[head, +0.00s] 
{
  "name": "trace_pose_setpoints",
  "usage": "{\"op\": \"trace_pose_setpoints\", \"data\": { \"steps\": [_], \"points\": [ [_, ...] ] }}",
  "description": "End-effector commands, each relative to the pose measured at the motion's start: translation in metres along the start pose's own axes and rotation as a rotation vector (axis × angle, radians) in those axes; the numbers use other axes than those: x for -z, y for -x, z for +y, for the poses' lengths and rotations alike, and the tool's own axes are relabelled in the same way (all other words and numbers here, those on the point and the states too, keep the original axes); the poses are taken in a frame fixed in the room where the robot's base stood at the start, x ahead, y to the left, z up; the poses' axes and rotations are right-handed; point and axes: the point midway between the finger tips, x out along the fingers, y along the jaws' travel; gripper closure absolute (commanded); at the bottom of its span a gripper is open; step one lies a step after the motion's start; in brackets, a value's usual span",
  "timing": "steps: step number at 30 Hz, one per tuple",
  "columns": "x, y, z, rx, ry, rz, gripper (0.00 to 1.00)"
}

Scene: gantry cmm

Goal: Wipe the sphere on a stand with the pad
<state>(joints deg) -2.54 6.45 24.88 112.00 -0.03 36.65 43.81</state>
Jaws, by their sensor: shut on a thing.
========
— EXERCISE OBJECTIVE —
Starting with the line that contains "Goal: Wipe the sphere on a stand with the pad", print each line through the last one in the listing. Include both end lines and add nothing.

— ANSWER IN FULL —
Goal: Wipe the sphere on a stand with the pad
<state>(joints deg) -2.54 6.45 24.88 112.00 -0.03 36.65 43.81</state>
Jaws, by their sensor: shut on a thing.

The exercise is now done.